U.S. crude oil shipments topped 110,000 carloads in the first quarter of 2014. That’s an estimated 3.2 billion gallons of crude and the highest volume ever moved by rail, the Association of American Railroads said Thursday. It’s spurred by booming production in the Northern Plains.

Volatile Bakken oil

The May 7 federal order covered oil shipments by rail from the Bakken region of North Dakota, Montana and parts of Canada. The Bakken produces a light, sweet crude that is highly volatile and contains more flammable gases than heavier oils such as from the oilsands region of Canada.

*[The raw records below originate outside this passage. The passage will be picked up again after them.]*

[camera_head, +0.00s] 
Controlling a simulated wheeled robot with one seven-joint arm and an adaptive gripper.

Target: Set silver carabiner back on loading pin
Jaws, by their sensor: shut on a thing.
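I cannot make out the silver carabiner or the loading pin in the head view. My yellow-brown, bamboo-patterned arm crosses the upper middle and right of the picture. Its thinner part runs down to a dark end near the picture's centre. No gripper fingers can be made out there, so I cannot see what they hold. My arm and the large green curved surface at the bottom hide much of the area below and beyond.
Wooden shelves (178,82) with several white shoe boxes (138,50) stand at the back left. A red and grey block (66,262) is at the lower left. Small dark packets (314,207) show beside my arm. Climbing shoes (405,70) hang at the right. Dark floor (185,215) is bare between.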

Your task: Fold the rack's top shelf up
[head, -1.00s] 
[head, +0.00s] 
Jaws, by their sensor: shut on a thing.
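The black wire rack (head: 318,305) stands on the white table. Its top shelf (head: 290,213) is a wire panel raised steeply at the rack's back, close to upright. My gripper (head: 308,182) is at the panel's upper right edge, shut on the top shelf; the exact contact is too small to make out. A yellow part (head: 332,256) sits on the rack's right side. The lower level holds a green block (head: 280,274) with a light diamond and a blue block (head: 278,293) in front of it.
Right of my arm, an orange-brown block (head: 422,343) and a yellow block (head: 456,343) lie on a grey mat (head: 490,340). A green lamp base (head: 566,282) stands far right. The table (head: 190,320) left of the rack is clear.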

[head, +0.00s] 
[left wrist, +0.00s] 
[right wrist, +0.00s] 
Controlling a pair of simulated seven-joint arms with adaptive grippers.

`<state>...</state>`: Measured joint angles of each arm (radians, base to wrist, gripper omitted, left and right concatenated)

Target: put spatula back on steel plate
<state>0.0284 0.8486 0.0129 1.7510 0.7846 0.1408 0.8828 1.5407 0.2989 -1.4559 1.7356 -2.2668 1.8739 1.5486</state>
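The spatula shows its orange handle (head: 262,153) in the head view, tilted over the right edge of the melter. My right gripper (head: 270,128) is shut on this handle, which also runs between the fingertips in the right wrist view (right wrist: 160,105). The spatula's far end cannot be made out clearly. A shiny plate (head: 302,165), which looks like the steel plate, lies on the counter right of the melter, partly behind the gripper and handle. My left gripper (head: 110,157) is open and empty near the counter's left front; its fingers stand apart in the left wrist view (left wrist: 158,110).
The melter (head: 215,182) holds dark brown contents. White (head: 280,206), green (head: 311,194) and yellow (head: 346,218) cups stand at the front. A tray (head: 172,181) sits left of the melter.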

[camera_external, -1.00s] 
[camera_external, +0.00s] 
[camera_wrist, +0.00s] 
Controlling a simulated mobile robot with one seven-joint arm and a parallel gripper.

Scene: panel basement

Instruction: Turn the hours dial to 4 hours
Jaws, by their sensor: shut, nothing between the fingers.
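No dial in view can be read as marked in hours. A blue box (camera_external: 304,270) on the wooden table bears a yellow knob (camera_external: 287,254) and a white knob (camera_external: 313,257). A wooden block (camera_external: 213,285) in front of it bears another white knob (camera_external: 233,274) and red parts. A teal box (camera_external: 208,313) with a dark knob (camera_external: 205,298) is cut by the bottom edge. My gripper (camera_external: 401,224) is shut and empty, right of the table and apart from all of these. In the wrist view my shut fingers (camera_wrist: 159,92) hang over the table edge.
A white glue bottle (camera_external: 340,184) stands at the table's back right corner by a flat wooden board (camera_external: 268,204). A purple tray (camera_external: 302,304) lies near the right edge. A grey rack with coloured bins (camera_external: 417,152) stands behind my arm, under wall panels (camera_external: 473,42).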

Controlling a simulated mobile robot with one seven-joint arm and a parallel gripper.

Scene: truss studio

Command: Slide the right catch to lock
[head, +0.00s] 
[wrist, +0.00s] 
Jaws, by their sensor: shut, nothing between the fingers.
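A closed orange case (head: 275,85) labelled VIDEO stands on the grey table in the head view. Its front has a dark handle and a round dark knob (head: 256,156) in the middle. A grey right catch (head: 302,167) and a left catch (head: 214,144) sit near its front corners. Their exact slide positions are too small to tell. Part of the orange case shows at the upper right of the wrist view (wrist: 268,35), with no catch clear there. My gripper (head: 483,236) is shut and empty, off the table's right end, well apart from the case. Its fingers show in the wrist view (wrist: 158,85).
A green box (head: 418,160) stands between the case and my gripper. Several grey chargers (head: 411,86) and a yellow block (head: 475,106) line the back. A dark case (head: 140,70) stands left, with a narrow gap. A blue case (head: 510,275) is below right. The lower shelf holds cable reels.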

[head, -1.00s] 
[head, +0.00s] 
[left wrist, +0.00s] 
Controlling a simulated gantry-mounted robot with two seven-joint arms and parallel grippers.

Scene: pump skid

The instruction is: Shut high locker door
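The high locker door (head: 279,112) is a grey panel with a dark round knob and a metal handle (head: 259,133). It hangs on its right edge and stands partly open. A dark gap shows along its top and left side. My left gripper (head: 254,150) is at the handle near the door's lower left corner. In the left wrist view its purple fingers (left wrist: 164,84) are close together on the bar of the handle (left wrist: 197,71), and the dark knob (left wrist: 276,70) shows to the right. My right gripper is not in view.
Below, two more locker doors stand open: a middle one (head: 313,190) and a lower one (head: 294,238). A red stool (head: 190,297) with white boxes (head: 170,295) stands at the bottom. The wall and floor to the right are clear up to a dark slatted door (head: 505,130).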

Federal officials have said sharing information on Bakken shipments is crucial for local firefighters and other emergency responders to be prepared for accidents.

Railroads that fail to comply face penalties of $175,000 per day and a prohibition against moving Bakken oil. But officials indicated Thursday that there will be flexibility in how the rules are enforced.

“Although we will aggressively monitor compliance, we will also consider extenuating circumstances as railroads work with states to ensure information about the shipment of crude oil is appropriately provided,” said Federal Railroad Administration Associate Administrator Kevin Thompson.

CSX spokesman Gary Sease said the company is providing the information now and asking that the confidentiality agreements be returned with 30 days.

“If the states do not provide those signed confidentiality agreements, we will not be able to provide subsequent updated information,” Sease said. The agreements are necessary “for security reasons and for competitive reasons,” he said.

Union Pacific also was providing the information to at least some states, but officials from several states said BNSF so far has not. A BNSF spokeswoman did not immediately answer whether the railroad planned to hold back the information after Saturday’s deadline.

Louisiana and New Jersey officials said they do not intend to release the information they receive. Louisiana State Police Capt. Doug Cain said there would be security concerns associated with releasing the routes, although the state plans to make sure local officials have the information.